** Begin **
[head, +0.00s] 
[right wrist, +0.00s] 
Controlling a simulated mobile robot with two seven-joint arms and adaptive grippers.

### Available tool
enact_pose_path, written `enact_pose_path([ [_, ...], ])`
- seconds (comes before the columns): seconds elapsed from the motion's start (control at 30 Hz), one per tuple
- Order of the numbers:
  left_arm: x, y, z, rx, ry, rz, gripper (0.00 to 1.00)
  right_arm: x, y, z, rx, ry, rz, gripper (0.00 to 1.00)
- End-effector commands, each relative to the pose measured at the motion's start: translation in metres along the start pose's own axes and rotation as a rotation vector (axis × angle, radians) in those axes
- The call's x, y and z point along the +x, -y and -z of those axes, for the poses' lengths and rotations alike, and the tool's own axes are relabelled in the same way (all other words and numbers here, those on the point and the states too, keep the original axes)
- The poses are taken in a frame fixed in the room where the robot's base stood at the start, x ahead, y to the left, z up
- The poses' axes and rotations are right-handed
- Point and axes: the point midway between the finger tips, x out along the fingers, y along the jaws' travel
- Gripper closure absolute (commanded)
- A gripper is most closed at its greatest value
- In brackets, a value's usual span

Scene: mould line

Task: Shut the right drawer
** End **
* _WHAT YOU NEED TO DO_: Tally how many lines in the material above hold the word "axes". Write only that number.

* _WRITTEN ANSWER_: 4